CONTACT: Marisa Sage, 575-646-2545, misage
The New Mexico State University Art Gallery will host an aikido performance by Eric LoPresti, Paul Forhan, head instructor of Aikido of El Paso, and Octavio Pina, from Aikikai Aikido of Las Cruces. The performance is part of LoPresti’s exhibition “Superbloom” and will take place at 1 p.m. Saturday, Dec. 1 in the University Art Gallery, 1390 E. University Ave. A panel discussion will follow the performance at 2 p.m. Both of these events are free and open to the public.
Aikido originated in Japan in the 14th century and was modernized in the early 20th century. Due to the negativity surrounding violence at the end of World War II in 1945, the majority of all martial art dojos were shut down. Aikido managed to survive and was imported to the U.S. shortly after the war. The martial art developed from the concept that “one strike from aikido can kill” to now the concept of “the way of harmony.”
LoPresti is a New York based artist who began practicing aikido 25 years ago. As someone whose paintings examine the effect that nuclear testing has had on the American southwestern landscape, aikido has greatly influenced his artistic direction.

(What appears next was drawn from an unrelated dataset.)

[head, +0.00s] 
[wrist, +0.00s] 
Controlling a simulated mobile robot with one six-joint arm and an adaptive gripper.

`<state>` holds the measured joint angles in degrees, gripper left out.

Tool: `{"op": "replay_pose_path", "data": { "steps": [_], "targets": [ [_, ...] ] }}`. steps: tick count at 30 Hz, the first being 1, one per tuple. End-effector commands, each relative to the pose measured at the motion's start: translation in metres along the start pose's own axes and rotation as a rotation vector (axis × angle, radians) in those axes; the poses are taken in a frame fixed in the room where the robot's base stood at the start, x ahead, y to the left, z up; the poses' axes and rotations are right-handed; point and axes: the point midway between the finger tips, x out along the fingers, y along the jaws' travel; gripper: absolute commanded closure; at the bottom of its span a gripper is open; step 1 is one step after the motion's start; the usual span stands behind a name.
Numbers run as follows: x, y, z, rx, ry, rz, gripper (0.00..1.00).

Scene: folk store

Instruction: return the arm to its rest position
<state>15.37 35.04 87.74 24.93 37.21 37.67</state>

On Thursday Nov. 29, invited NMSU students will be participating in a creative workshop intended to prepare them to participate in the panel discussion on Dec 1. The workshop will be focusing on a technique called “design thinking.” Using this tactic, students will collaborate with artists and students from other areas of study to analyze various topics, such as, human-created forces of destruction, natural forces, the apocalyptic sublime, modern day environmentalism, the ethics of cyber and bio weapons and the U.S. involvement in the Cold War.